■ Given instruction: Your task is to retype the lines between the line with "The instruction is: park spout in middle" and the line with "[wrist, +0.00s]", inclusive. Copy no pictures and no other lines.

■ Recorded data:
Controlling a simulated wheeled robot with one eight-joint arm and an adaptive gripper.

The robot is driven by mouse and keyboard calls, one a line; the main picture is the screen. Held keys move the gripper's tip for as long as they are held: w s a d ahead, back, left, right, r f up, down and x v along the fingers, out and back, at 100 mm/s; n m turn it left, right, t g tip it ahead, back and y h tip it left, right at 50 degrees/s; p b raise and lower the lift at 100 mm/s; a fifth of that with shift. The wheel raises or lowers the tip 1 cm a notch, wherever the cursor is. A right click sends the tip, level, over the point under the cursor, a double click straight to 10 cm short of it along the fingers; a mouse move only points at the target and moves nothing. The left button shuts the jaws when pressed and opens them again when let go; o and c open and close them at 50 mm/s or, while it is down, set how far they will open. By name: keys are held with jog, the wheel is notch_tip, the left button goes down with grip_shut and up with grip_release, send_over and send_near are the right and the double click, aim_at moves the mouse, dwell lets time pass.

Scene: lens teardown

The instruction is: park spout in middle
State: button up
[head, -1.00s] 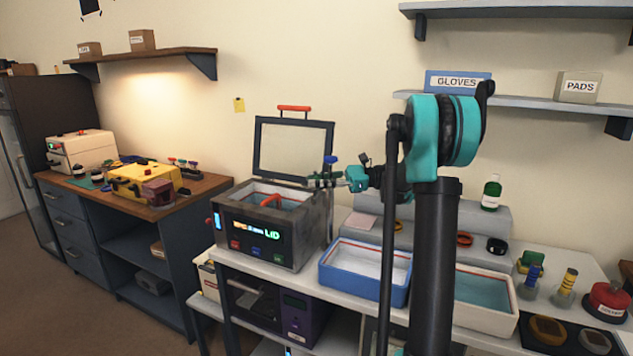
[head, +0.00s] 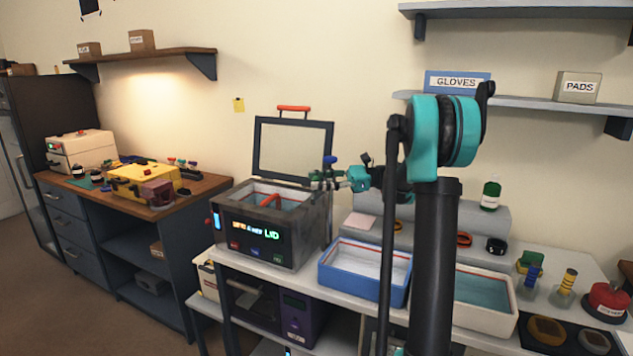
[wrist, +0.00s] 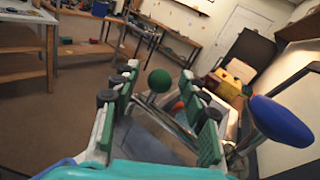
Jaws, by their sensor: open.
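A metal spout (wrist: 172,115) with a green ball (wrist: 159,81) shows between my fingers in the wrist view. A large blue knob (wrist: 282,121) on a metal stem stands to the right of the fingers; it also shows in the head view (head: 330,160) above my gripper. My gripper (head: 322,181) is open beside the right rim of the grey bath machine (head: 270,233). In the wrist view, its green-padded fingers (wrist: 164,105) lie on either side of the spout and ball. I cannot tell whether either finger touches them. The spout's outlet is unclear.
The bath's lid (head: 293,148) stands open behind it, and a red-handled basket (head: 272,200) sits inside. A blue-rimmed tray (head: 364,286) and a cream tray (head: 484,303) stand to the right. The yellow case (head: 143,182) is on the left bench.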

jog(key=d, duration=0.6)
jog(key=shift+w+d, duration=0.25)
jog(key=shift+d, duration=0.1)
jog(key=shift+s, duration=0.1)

■ Written solution:
The instruction is: park spout in middle
State: button up
[head, -1.00s] 
[head, +0.00s] 
[wrist, +0.00s] 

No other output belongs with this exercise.